### Data in this exercise
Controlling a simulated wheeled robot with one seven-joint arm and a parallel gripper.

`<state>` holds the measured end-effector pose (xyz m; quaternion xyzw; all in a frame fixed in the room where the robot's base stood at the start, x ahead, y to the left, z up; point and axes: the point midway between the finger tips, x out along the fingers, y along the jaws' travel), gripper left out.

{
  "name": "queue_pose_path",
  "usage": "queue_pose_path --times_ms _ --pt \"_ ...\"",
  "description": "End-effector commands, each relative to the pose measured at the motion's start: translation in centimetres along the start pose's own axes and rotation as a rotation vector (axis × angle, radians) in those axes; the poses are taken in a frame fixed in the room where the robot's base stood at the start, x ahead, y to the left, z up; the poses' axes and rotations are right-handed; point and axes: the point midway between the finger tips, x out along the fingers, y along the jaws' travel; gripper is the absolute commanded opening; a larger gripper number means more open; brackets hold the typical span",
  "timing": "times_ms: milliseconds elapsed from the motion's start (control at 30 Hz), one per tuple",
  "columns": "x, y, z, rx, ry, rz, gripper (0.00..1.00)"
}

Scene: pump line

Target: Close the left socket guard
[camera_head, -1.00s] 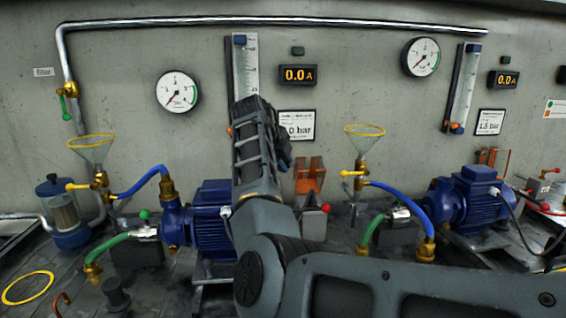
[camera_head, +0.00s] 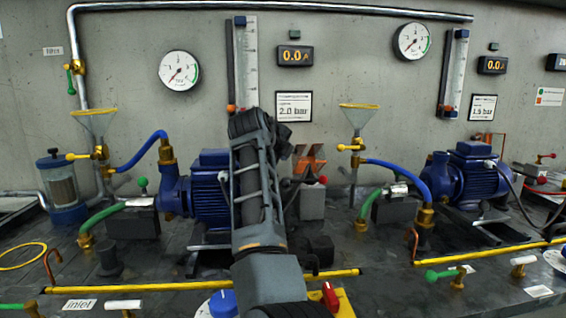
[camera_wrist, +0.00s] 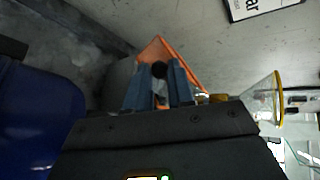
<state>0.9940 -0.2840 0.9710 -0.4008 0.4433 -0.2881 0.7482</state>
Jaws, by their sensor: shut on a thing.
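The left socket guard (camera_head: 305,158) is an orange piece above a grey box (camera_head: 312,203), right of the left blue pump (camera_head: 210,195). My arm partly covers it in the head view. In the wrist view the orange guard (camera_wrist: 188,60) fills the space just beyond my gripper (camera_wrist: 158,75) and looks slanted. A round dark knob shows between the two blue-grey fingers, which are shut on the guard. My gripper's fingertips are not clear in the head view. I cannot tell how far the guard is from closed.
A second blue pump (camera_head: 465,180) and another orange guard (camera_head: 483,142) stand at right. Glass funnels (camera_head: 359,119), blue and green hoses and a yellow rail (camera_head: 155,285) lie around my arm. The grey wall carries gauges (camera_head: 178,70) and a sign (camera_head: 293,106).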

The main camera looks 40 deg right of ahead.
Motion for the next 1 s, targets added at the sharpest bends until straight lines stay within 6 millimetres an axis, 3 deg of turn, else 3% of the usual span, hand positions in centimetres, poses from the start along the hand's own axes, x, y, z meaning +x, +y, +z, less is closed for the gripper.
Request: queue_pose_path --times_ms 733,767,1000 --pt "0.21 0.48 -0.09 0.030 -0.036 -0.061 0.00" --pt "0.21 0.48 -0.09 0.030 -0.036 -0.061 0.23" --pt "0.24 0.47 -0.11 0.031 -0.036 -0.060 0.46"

* * *

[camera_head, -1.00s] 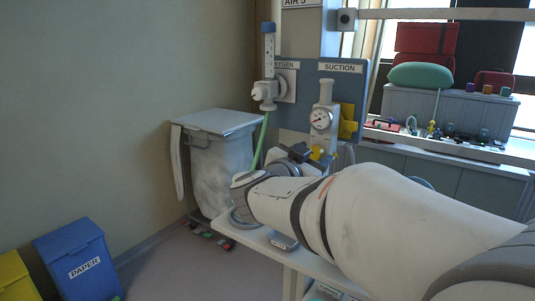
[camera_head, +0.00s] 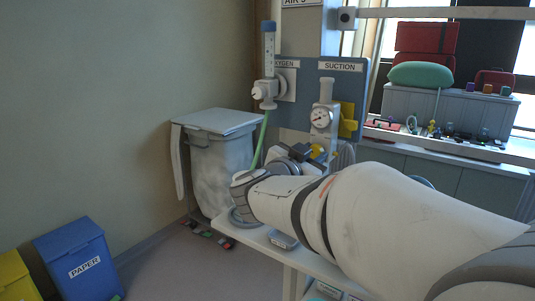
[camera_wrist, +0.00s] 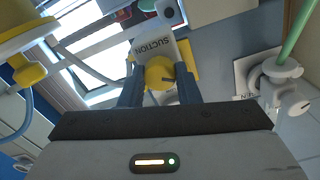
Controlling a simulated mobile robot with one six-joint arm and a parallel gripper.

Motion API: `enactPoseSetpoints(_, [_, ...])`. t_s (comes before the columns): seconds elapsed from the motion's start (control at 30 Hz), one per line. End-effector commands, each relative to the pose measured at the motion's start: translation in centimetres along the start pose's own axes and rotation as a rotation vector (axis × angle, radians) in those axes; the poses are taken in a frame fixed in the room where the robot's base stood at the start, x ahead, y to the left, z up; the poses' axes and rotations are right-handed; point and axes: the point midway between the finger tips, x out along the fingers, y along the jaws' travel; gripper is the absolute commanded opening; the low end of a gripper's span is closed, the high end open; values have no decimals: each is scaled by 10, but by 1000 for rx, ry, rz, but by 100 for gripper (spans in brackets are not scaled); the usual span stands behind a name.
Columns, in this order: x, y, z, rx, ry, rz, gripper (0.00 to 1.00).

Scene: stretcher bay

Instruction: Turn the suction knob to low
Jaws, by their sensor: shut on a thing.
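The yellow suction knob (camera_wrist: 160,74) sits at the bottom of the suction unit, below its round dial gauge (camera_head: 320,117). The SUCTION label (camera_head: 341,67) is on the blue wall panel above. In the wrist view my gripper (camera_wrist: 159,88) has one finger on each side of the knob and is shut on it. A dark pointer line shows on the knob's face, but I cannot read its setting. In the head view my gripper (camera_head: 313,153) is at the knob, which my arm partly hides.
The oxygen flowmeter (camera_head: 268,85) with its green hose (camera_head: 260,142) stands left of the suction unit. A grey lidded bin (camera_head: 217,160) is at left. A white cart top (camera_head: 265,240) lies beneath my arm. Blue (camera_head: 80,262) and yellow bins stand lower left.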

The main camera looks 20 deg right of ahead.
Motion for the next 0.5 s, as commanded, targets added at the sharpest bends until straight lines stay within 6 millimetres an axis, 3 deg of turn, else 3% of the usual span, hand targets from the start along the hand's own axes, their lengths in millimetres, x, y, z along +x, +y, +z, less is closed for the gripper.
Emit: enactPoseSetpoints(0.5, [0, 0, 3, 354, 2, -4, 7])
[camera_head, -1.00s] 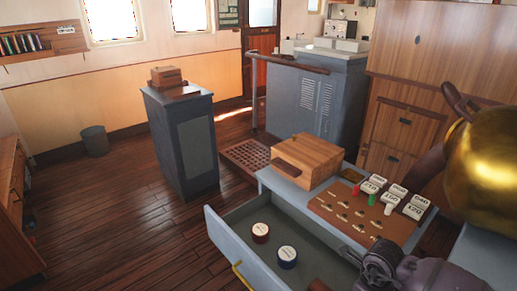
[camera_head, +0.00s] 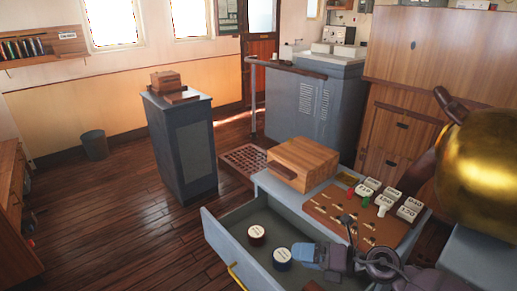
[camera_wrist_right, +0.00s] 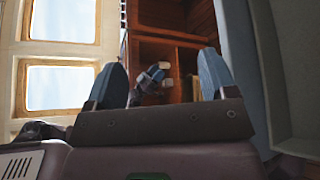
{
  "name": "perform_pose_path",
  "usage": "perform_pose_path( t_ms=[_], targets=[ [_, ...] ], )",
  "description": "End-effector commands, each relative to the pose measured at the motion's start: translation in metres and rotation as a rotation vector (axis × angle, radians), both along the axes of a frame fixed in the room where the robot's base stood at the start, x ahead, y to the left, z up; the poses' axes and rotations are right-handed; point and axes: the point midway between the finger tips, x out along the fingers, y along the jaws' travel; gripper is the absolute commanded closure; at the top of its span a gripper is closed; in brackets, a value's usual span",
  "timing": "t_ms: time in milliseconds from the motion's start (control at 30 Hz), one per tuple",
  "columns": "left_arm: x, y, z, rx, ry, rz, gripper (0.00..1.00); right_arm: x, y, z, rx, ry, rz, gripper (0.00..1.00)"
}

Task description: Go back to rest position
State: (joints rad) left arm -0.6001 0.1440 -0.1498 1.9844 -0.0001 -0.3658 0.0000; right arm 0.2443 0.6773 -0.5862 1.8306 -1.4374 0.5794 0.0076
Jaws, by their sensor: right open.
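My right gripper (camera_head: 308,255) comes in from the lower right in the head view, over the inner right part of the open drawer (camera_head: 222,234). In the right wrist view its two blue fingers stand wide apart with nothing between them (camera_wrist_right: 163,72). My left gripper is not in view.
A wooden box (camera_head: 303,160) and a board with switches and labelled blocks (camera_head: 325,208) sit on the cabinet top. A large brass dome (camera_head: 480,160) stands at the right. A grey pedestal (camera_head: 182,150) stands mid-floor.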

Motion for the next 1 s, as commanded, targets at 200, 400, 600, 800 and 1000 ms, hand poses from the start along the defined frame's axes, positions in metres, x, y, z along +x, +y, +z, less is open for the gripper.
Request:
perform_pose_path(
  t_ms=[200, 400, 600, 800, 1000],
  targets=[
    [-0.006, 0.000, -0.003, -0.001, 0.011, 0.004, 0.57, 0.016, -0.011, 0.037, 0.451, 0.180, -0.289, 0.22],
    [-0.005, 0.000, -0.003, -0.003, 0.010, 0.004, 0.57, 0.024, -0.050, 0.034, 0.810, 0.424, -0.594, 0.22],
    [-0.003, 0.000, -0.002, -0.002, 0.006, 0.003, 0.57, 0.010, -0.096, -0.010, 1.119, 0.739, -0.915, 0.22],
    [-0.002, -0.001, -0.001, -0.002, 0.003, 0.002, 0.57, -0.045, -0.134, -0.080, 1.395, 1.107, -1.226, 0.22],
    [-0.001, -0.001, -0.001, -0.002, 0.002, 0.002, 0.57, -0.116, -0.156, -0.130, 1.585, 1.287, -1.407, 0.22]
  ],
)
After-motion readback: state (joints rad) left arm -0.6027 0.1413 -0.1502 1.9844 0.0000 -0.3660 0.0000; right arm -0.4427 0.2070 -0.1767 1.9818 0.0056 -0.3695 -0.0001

### Given problem
Your task is to transcribe only the lines from the line containing "Jaws, by their sensor: right open." through the line containing "Motion for the next 1 s, as", word for word.

### Solution
Jaws, by their sensor: right open.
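My right gripper (camera_head: 308,255) comes in from the lower right in the head view, over the inner right part of the open drawer (camera_head: 222,234). In the right wrist view its two blue fingers stand wide apart with nothing between them (camera_wrist_right: 163,72). My left gripper is not in view.
A wooden box (camera_head: 303,160) and a board with switches and labelled blocks (camera_head: 325,208) sit on the cabinet top. A large brass dome (camera_head: 480,160) stands at the right. A grey pedestal (camera_head: 182,150) stands mid-floor.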

Motion for the next 1 s, as commanded, targets at 200, 400, 600, 800 and 1000 ms, hand poses from the start along the defined frame's axes, positions in metres, x, y, z along +x, +y, +z, less is open for the gripper.

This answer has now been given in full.